Comment 8 for bug 1868232

Revision history for this message
Dan Watkins (oddbloke) wrote :

> in punnycode -- is the encoding of -, thus i wouldn't want to use that.
>
> In [36]: "-_☃.com".encode('idna')
> Out[36]: b'xn---_-gsx.com'

This isn't the case; "xn--" is the prefix used to indicate a domain name label is encoded with Punycode. I don't believe Punycode modifies ASCII characters in its input (though it of course does change their position (and order relative to non-ASCII characters)):

In [17]: "-\u3061".encode('idna') == "a\u3061".encode('idna').replace(b'a', b'-')
Out[17]: True

Regardless, I think increasing the length of the string is asking for problems, so I think "--" would a mistake.
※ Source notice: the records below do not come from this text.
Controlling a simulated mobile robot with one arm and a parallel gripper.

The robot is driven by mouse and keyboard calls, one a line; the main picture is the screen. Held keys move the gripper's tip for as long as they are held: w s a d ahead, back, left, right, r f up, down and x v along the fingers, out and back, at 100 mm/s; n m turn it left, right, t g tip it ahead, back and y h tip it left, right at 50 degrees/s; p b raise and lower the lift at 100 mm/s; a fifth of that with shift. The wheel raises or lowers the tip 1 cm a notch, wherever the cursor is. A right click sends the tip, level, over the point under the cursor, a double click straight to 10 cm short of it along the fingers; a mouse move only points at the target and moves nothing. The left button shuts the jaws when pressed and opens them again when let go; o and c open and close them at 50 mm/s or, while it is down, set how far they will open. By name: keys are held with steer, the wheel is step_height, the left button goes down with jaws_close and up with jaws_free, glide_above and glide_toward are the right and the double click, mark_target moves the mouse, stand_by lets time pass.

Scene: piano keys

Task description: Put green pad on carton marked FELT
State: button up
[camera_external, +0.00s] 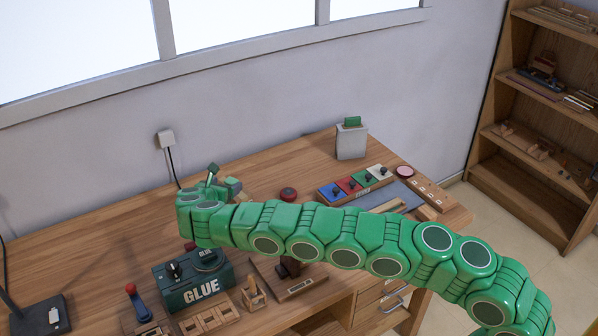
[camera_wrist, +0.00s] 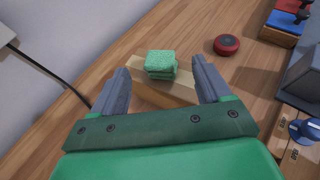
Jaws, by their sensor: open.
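A green speckled pad (camera_wrist: 161,63) lies on top of a tan wooden-looking block (camera_wrist: 180,93) in the wrist view. My gripper (camera_wrist: 160,68) is open, with one finger to each side of the pad and visible gaps between. In the external view my gripper (camera_external: 214,178) is at the left end of my green arm, near the tan block (camera_external: 234,190), which the arm partly hides. I can read no FELT marking in either view. A light grey box (camera_external: 351,143) with a small green piece (camera_external: 352,121) on top stands at the back right.
A red round puck (camera_external: 288,194) lies on the desk right of my gripper. Coloured switch blocks (camera_external: 352,186) stand farther right. A dark green GLUE box (camera_external: 196,284) and wooden trays (camera_external: 209,318) are at the front. A wall plug (camera_external: 167,140) has a hanging cable.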

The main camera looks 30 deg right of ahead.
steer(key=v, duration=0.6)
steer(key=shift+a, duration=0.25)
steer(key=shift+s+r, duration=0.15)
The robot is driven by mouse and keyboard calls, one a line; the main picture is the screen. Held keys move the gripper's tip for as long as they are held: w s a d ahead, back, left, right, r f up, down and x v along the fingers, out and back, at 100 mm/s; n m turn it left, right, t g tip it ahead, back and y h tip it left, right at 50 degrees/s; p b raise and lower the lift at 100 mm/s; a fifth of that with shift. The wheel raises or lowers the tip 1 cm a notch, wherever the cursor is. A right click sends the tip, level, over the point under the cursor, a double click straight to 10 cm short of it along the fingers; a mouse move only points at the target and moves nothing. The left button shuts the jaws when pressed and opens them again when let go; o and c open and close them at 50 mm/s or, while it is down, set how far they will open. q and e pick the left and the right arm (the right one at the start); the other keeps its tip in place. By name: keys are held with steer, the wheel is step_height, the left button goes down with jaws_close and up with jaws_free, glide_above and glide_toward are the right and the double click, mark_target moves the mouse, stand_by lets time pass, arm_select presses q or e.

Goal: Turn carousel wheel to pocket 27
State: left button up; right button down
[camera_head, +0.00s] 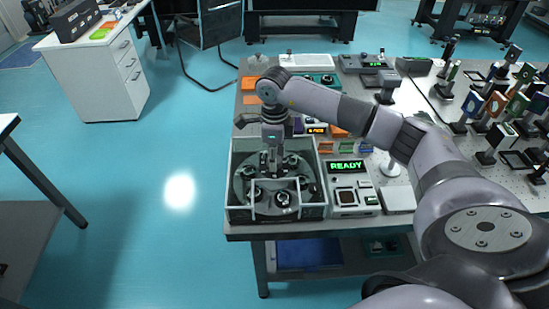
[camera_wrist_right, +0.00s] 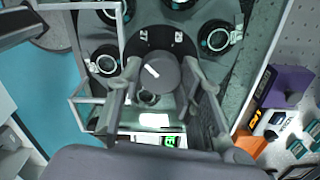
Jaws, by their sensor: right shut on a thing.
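The carousel wheel (camera_head: 244,184) is a grey disc with several round dark-ringed parts on it, inside an open-topped case (camera_head: 232,160) with clear walls. My right gripper (camera_head: 271,168) reaches down into the case over the wheel's middle. In the right wrist view its two fingers (camera_wrist_right: 161,76) are on either side of a dark round knob (camera_wrist_right: 165,72) with a white mark, and are shut on it. Several round dark-ringed parts (camera_wrist_right: 215,38) surround the hub. My left gripper is not in view.
A control box with a green READY display (camera_head: 347,166) stands just right of the case. Small boxes and instruments crowd the table behind it, and mounted optics (camera_head: 495,103) stand at the right. The case walls are close around my gripper. Open floor lies to the left.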

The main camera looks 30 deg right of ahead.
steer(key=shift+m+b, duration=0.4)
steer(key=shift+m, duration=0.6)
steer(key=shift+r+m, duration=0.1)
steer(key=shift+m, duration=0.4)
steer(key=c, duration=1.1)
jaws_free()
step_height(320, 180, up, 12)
Replacing them with "-" also poses a problem: "-" isn't a valid character at the start or end of domain name labels; rewriting "foo_.example.com" to "foo-.example.com" isn't any more valid (and, in fact, as "-"s are _explicitly_ disallowed there, I bet it's actually worse in practical terms as naive implementations may reject the latter but not the former).

I think I'm going to go for "replace non-LDH characters with a single dash, then strip leading/trailing dashes". (It won't be too costly to modify, so if someone has a better idea please let me know.)